» **What you have to do**
Output, word for word, every line from the line with "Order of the" through the final line of the data below.

(begin)

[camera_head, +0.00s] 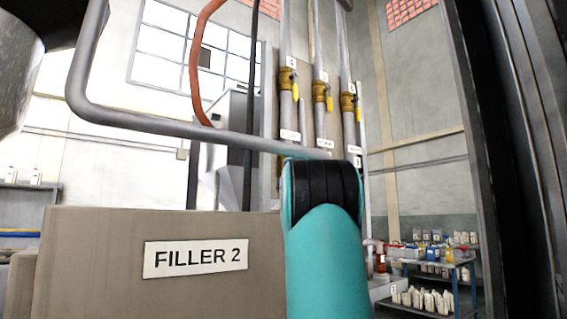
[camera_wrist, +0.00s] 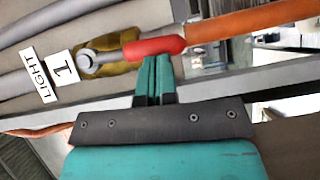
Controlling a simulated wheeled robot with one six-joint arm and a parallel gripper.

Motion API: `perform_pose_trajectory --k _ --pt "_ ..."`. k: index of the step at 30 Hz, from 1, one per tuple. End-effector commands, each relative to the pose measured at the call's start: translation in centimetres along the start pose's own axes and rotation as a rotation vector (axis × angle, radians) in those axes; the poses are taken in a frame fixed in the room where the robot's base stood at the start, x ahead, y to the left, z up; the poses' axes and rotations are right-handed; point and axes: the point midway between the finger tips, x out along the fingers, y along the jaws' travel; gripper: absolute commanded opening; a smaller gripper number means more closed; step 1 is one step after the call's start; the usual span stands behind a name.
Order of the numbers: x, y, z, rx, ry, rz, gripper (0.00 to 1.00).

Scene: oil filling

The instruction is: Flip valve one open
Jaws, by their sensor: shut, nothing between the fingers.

(end)

» **Expected answer**
Order of the numbers: x, y, z, rx, ry, rz, gripper (0.00 to 1.00).

Scene: oil filling

The instruction is: Flip valve one open
Jaws, by their sensor: shut, nothing between the fingers.

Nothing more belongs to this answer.